I’m not sure that I’d cite Albert Einstein as even being his intellectual superior; Maxwell’s accomplishments across a variety of fields, both theoretical and practical, were extremely impressive, and the full extent of his work was not appreciated in his lifetime, or indeed, until the early 20th century. Another ten or twenty years might well have had him fleshing out statistical mechanics and developing basic relativity theory. His intuition about physical principles, combined with his extremely advanced grasp of mathematical methods that were not in wide use in his day show him as comparable to the greatest physicists of the succeeding generations; he was the first (and one of the very few) to appreciate Faraday’s description of magnetic lines of force as a permeating field, and although his full twenty equations for electrodynamics were long thought to be just confusing and incomplete, a more extensive reading of them shows very deep insight unequaled for the next twenty years. He was also a very charitable person and although not a great lectuer, an enthusiastic mentor to his students. I think the most comparable 20th century physicist is John Archibald Wheeler; a brilliant, creative thinker who just never quite achieved renown but fosted an entire generation of leading physicists.
In an earlier test (also without vacuum conditions because of their difficulty operating the amplifier in near vacuum conditions), yes. Which gives more question as to the precision and reliability of their test measurement setup.
Since no detailed paper or open data review has been made available (as far as I’m aware) it is difficult to say how the reported thrust level was developed or validated. For instance, if they’re just taking an the measured force and subtracting a runnning average in a crude attempt to debias the data, the result would be essentially meaningless from a trendwise perspective in terms of filtering out all of the other potential contributions. Realistically, the only way to discern a real trend at this level is to attempt to fit the data to a prediction and see how well the regression fits the actual data, then convince yourself that you haven’t forced a fit to the data, i.e. that the prediciton is so flat or the distribution is so relaxed that any trend encompassed by the data would appear to fit. And even showing a positive trend isn’t sufficient to demonstrate that the proposed mechanism is what is causing the anomalous thrust; there are all nature of biases that could be introduced into the measurement that have to be accounted for before you could conclude that the data is genuinely demonstrating the proposed phenomenon.
NASA Eagleworks is still only a very small subset of NASA, and I’d be happier if some other group with a slightly bigger budget were to have a crack at this.
They’ve ruled out one possible source of noise, but other possible sources of noise remain. And until all of those known sources of noise remain, that’s by far the explanation to be preferred (even after all the known sources are accounted for, unknown sources of noise are still a preferred option). Real science is a lot more slow and plodding than the media makes it out to be.
It isn’t proposed to violate conservation of energy, but conservation of momentum. In conventional rockets (or ion drives, or anything else of the like) the change in momentum of the rocket is exactly compensated for by the momentum in the opposite direction of whatever gets thrown out the back. EmDrive, if it works, would generate momentum without anything at all getting thrown out the back.

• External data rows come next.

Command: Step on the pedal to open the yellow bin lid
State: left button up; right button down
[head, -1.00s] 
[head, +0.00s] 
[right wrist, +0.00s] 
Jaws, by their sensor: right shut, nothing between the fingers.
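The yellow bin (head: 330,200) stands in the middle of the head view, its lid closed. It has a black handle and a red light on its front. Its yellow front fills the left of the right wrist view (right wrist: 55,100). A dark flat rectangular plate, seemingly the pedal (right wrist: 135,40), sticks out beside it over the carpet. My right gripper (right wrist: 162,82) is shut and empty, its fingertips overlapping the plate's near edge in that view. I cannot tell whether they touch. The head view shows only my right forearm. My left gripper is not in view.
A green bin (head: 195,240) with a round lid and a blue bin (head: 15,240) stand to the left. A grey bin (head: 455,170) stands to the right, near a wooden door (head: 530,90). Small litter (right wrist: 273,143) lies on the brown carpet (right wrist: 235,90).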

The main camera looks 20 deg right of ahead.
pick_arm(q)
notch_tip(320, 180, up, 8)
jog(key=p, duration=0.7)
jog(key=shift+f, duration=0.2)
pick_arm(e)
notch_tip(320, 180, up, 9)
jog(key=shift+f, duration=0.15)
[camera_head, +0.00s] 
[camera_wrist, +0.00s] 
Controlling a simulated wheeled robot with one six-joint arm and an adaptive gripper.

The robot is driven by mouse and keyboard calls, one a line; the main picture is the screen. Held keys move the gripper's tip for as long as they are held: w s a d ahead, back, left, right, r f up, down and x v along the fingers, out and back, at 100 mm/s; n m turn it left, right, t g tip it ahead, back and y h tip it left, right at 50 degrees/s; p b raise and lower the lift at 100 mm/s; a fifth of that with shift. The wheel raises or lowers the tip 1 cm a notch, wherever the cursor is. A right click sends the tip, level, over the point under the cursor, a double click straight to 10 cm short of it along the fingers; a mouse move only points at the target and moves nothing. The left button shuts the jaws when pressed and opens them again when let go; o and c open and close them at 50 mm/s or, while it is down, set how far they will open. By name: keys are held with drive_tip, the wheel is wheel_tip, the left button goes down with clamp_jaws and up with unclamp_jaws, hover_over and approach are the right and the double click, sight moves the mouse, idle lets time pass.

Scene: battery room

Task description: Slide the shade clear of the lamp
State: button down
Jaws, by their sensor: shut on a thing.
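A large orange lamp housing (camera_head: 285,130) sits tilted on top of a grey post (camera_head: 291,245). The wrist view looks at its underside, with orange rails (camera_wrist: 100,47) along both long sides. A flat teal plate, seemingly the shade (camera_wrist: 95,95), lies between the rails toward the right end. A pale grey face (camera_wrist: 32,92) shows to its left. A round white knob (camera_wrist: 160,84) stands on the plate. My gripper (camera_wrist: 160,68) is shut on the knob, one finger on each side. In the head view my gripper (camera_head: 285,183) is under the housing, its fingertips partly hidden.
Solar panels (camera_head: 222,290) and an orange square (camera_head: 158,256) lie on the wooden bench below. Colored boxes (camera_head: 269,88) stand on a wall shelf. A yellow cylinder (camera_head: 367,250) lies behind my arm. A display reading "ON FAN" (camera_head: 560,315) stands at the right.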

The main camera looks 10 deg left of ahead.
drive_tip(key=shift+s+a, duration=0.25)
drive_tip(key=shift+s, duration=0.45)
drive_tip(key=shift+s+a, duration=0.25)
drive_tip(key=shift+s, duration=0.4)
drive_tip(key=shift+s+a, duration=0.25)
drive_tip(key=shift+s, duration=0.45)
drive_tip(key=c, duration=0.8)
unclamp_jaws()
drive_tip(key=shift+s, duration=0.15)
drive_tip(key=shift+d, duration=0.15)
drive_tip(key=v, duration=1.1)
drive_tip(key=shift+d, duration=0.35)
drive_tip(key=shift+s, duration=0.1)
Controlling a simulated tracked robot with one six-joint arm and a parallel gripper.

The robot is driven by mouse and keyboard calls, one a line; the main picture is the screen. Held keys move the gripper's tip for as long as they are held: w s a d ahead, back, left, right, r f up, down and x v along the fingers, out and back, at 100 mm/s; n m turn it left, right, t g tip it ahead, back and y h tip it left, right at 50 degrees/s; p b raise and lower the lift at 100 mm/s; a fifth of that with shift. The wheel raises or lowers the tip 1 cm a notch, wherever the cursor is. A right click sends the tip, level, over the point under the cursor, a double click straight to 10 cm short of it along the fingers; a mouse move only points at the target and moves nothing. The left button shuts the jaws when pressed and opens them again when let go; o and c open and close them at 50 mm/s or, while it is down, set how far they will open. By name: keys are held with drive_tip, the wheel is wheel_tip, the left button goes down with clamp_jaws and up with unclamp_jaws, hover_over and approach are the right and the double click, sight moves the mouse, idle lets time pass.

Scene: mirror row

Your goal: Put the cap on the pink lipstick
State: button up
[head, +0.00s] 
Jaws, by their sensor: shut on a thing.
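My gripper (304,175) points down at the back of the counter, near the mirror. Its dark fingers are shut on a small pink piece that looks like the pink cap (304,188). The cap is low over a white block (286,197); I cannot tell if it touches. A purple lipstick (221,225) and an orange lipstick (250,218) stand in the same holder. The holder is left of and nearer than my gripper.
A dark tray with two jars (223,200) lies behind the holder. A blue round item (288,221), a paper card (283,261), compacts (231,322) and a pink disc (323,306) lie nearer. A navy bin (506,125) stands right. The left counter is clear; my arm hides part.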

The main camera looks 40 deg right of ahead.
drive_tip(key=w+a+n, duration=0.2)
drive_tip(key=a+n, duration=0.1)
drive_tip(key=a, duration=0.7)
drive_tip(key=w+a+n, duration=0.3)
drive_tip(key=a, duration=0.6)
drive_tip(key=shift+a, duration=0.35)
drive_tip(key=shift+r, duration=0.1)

You can’t really separate the two, though. Photon drives exist–they don’t violate conservation of momentum. But the EmDrive can’t be a photon drive because if it were, it would violate conservation of energy (photon drives require much more energy for a given level of thrust).
The other possibility is that is that it violates relativity. That is, it could work if the laws of physics are different across inertial reference frames. This is the “quantum foam” explanation, where the EmDrive is actually pushing on some sort of neo-ether.
More precisely, one consequence of relativity is that conservation of energy implies conservation of momentum. If momentum isn’t conserved in one reference frame, and relativity is true, then there’s some other reference frame where energy isn’t conserved.
Seriously though, I for one thought that everything that would be relevant to “real life” and produce actual real world benefits had already been discovered, that my generation wouldn’t have the “computer age” moment where something that wasn’t possible before would suddenly be possible, that it was all incremental progress from now on.
IF this thing is real, and reactionless thrust is a thing, and space travel becomes a thing, in my lifetime… I will be stoked.
I’m really outa my wheelhouse here but don’t some of the proponents of this sort of drive claim that it IS actually consistent with the math of relativity and the like?
The popular press articles (which seem to be all we get on this) claim that there is mathematics, and that the maths has been checked over and found to be “OK”. Which is close to ridiculous for a number of reasons. One - if the maths is any good it should predict a precise thrust. Rather than looking for any thrust and trying to sort out if there is anything under the noise, there should be a clear prediction as to the numbers. Two. The machine contradicts relativity. What maths do they have that is “OK” and yet specifically contradicts accepted theory?